● EXERCISE:
Extract exactly the run of lines starting at the line that holds "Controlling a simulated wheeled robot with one" and ending at the line that holds "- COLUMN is", both included.

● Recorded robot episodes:

** begin **

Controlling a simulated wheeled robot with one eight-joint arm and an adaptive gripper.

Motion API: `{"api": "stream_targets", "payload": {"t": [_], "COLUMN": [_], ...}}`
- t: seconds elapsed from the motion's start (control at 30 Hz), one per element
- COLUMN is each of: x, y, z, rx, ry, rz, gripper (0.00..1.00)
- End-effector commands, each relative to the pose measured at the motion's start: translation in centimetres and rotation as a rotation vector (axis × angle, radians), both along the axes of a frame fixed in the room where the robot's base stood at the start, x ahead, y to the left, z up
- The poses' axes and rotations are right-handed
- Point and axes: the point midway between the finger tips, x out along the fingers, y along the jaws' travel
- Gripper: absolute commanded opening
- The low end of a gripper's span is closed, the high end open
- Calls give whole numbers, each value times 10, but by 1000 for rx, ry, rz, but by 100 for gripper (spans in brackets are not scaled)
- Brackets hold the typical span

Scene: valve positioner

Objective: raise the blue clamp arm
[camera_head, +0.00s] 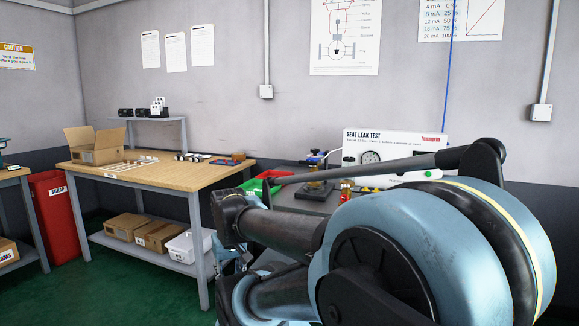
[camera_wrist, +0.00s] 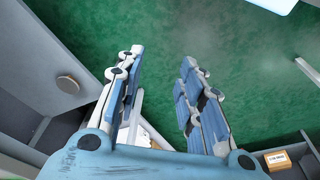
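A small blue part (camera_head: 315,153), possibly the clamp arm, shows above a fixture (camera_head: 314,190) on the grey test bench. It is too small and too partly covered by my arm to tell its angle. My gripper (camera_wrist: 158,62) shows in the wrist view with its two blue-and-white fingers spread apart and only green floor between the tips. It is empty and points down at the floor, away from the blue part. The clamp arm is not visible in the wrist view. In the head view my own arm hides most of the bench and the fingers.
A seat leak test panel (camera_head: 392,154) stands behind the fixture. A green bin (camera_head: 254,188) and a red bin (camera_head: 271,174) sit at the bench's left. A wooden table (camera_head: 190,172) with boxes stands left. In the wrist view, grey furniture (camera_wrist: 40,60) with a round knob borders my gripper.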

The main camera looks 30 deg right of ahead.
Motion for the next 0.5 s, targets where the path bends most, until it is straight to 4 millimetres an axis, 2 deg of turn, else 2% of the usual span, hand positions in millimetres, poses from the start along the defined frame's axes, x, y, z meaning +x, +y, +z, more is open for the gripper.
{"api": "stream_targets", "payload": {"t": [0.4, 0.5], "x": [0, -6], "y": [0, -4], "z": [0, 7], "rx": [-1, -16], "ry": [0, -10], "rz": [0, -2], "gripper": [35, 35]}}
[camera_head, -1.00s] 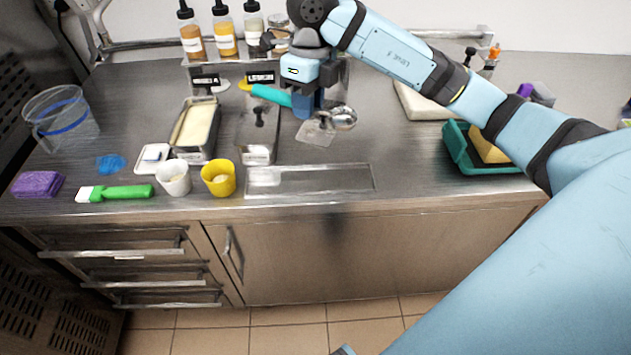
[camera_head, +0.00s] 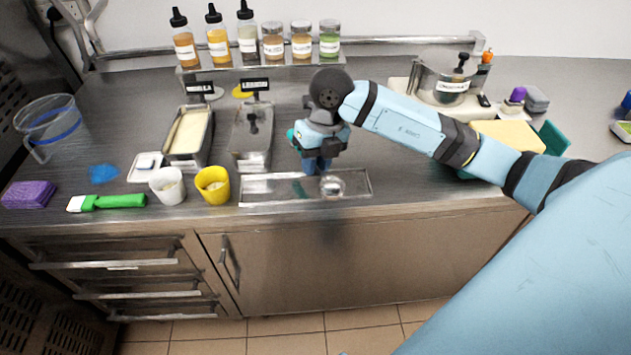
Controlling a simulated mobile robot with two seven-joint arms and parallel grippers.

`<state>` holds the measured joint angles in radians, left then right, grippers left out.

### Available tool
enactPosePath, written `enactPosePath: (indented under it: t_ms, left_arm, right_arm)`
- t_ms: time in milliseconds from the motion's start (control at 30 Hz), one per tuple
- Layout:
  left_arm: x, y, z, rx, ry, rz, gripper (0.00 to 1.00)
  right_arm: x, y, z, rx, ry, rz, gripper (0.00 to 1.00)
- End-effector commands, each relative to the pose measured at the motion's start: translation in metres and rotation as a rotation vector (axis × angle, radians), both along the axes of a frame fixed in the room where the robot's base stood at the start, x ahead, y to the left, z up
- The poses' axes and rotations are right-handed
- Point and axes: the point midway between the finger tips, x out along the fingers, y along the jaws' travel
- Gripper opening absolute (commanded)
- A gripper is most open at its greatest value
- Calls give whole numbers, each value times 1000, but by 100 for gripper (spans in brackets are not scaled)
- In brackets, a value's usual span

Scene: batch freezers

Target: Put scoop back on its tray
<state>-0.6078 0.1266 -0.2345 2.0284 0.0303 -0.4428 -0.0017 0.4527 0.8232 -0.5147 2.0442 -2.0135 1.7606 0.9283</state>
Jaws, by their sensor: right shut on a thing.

** end **
** begin **

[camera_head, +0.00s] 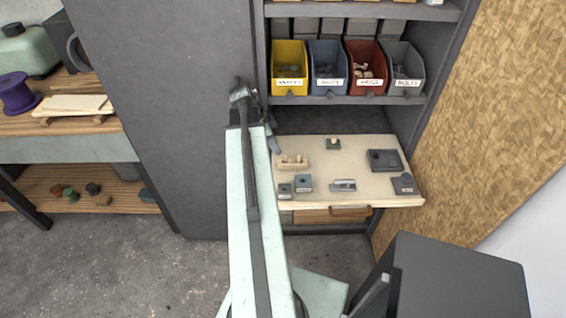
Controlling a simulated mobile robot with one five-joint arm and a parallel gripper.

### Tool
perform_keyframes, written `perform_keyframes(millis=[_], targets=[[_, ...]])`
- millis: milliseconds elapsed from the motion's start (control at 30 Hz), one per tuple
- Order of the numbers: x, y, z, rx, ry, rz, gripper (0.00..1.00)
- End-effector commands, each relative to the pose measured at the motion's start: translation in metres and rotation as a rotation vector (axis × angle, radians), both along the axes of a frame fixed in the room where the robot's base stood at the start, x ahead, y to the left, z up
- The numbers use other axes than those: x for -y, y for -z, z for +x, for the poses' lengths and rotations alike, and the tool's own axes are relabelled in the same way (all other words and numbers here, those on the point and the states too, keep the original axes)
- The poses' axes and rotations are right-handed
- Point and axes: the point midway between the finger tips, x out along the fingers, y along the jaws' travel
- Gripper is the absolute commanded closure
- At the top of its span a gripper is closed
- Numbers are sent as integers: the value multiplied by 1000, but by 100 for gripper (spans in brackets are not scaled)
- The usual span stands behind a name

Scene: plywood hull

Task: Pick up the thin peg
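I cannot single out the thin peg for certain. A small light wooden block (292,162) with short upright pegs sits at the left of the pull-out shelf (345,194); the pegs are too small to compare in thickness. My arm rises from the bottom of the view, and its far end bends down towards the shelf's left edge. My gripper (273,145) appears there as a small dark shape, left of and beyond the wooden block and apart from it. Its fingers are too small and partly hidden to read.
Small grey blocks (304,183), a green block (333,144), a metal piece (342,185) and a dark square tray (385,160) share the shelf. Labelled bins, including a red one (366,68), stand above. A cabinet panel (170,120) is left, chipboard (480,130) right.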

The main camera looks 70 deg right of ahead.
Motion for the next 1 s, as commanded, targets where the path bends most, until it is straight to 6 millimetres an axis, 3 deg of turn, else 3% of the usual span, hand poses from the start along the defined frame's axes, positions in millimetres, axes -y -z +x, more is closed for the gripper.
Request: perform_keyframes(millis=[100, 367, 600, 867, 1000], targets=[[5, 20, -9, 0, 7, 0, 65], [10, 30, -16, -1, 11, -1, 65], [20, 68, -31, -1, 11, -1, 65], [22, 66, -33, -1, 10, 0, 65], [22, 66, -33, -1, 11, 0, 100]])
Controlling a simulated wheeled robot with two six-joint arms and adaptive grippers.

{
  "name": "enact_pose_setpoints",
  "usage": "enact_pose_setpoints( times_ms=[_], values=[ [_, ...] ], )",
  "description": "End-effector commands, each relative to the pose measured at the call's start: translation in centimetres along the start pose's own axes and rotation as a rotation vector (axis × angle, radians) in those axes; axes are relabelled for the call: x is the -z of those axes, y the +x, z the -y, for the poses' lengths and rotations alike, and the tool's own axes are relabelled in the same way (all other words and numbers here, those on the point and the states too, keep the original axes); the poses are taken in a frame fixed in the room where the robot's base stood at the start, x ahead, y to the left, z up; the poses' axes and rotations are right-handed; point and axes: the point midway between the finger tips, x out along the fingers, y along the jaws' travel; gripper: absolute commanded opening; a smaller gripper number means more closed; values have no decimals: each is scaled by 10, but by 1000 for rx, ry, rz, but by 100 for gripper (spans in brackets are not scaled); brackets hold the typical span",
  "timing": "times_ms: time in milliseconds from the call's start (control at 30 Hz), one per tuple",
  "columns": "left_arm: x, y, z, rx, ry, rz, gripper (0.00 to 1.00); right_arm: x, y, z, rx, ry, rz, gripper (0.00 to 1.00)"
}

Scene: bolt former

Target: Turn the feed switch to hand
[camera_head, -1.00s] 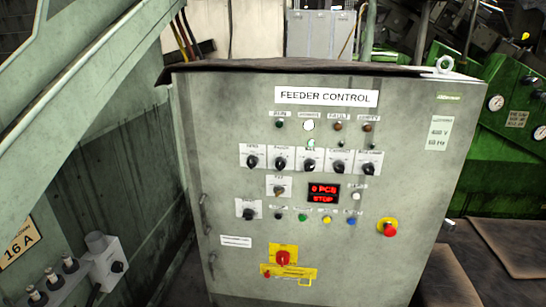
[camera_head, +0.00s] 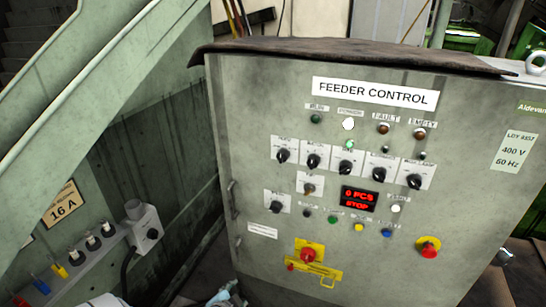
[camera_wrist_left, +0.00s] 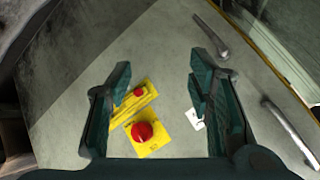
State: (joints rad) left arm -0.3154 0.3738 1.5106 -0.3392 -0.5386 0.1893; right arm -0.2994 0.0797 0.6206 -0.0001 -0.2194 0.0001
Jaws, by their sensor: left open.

** end **
** begin **

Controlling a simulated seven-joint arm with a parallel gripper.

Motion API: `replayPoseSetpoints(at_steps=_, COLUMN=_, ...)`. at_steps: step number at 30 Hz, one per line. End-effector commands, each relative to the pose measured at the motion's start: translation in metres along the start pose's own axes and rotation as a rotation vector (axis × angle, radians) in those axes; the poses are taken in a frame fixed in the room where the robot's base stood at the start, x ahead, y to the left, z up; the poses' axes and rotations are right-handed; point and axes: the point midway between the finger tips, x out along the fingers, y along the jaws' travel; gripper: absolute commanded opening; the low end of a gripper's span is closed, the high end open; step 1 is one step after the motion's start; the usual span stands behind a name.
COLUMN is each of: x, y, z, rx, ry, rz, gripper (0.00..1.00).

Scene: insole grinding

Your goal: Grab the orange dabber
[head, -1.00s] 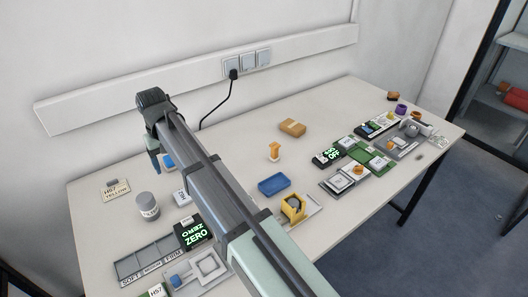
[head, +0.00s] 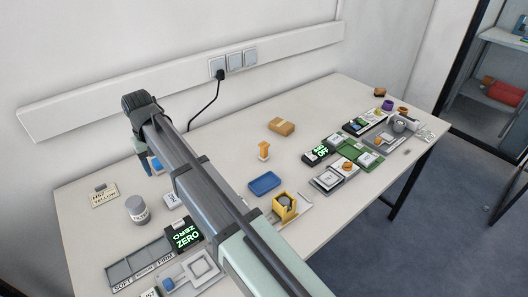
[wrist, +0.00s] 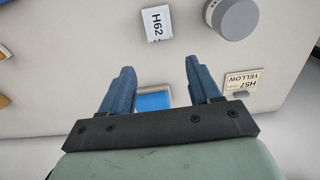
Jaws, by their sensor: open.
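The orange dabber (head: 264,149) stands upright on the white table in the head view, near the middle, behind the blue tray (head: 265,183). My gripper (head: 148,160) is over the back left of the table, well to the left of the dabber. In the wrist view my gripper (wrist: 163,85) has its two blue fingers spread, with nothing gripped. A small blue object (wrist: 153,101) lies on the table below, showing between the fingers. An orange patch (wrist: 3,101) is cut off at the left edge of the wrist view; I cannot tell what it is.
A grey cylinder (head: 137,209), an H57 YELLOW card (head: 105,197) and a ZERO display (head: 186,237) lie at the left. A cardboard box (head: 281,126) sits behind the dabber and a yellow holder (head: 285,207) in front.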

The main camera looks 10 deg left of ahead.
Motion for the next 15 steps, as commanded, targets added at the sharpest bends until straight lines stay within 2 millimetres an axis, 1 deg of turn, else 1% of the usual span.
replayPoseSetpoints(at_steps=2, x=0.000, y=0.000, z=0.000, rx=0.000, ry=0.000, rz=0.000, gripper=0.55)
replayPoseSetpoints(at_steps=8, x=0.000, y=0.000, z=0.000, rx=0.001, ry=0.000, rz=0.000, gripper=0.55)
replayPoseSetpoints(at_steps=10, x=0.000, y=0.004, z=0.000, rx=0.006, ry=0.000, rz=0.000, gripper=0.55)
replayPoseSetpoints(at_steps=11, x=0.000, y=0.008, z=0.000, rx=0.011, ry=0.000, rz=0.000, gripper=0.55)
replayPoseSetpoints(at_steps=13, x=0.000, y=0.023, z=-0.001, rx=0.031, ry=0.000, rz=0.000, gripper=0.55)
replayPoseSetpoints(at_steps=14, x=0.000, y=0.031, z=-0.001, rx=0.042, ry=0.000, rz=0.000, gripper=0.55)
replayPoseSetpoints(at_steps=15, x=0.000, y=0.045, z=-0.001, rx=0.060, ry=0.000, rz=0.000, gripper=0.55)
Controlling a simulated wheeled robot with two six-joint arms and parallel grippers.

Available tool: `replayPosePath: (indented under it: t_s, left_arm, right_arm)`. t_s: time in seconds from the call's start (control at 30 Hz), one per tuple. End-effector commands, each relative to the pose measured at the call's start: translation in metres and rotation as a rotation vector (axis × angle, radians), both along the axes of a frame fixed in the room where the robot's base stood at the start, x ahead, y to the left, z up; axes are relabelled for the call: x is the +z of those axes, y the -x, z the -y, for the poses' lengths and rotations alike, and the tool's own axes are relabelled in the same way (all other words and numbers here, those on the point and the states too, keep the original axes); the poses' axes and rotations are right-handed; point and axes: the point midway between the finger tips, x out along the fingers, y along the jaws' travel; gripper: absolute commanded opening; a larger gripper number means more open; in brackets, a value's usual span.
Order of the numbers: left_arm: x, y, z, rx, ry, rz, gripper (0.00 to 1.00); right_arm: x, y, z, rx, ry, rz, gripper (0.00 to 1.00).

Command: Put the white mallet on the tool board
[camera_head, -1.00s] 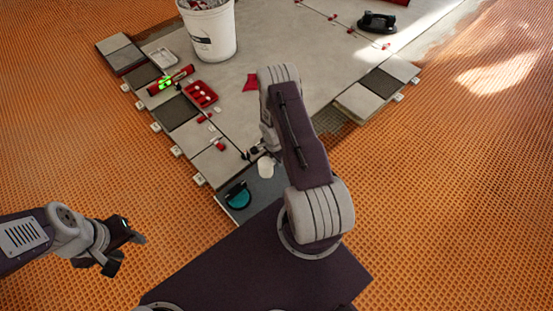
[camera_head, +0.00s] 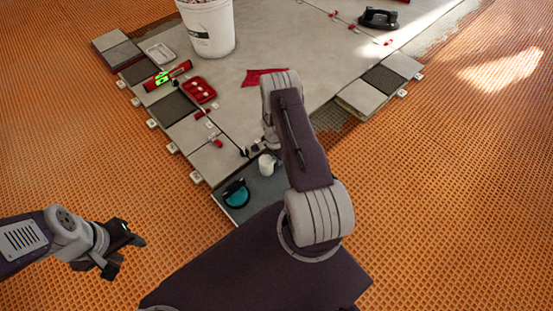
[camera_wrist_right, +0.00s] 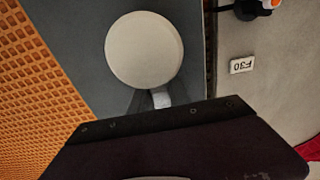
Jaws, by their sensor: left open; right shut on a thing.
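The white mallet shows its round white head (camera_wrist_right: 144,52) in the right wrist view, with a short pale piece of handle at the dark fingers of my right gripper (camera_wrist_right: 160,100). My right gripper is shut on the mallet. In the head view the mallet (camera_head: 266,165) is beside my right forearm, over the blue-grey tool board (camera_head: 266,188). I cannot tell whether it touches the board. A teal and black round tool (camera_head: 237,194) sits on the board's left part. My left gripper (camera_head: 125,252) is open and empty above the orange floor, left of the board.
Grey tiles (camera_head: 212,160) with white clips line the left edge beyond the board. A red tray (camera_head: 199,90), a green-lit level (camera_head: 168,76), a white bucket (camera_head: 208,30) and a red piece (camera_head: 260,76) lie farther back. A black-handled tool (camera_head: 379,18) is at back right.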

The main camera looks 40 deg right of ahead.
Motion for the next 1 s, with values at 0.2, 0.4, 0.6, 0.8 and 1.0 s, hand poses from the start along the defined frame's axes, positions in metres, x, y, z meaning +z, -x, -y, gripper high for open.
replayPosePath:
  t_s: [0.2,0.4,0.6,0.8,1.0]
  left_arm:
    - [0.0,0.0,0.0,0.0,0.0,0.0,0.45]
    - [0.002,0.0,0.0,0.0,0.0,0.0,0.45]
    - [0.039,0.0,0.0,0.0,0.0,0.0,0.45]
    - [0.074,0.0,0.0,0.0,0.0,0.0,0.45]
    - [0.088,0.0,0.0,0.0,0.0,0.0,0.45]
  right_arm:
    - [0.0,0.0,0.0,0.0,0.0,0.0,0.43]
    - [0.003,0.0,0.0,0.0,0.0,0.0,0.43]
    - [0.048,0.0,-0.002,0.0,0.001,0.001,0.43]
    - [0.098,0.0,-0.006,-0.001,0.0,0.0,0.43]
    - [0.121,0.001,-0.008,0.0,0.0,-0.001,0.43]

** end **

● RESULT OF THE TASK:
Controlling a simulated wheeled robot with one eight-joint arm and an adaptive gripper.

Motion API: `{"api": "stream_targets", "payload": {"t": [_], "COLUMN": [_], ...}}`
- t: seconds elapsed from the motion's start (control at 30 Hz), one per element
- COLUMN is each of: x, y, z, rx, ry, rz, gripper (0.00..1.00)

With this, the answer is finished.